begin

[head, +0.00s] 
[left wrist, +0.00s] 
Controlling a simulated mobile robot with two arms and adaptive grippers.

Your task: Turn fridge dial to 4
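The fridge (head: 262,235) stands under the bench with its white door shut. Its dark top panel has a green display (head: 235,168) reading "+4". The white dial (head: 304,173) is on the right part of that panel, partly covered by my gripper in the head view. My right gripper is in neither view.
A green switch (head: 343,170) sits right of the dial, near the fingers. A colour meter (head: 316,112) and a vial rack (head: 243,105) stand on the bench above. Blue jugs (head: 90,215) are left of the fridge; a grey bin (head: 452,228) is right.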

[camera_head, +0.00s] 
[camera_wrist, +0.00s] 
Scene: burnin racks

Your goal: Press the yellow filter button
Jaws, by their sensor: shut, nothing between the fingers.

end

▶ Stated exercise
Copy the lines from the start of the data verbatim, stopping after the line containing "[camera_wrist, +0.00s]".

▶ Full answer
[head, +0.00s] 
[left wrist, +0.00s] 
Controlling a simulated mobile robot with two arms and adaptive grippers.

Your task: Turn fridge dial to 4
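The fridge (head: 262,235) stands under the bench with its white door shut. Its dark top panel has a green display (head: 235,168) reading "+4". The white dial (head: 304,173) is on the right part of that panel, partly covered by my gripper in the head view. My right gripper is in neither view.
A green switch (head: 343,170) sits right of the dial, near the fingers. A colour meter (head: 316,112) and a vial rack (head: 243,105) stand on the bench above. Blue jugs (head: 90,215) are left of the fridge; a grey bin (head: 452,228) is right.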

[camera_head, +0.00s] 
[camera_wrist, +0.00s] 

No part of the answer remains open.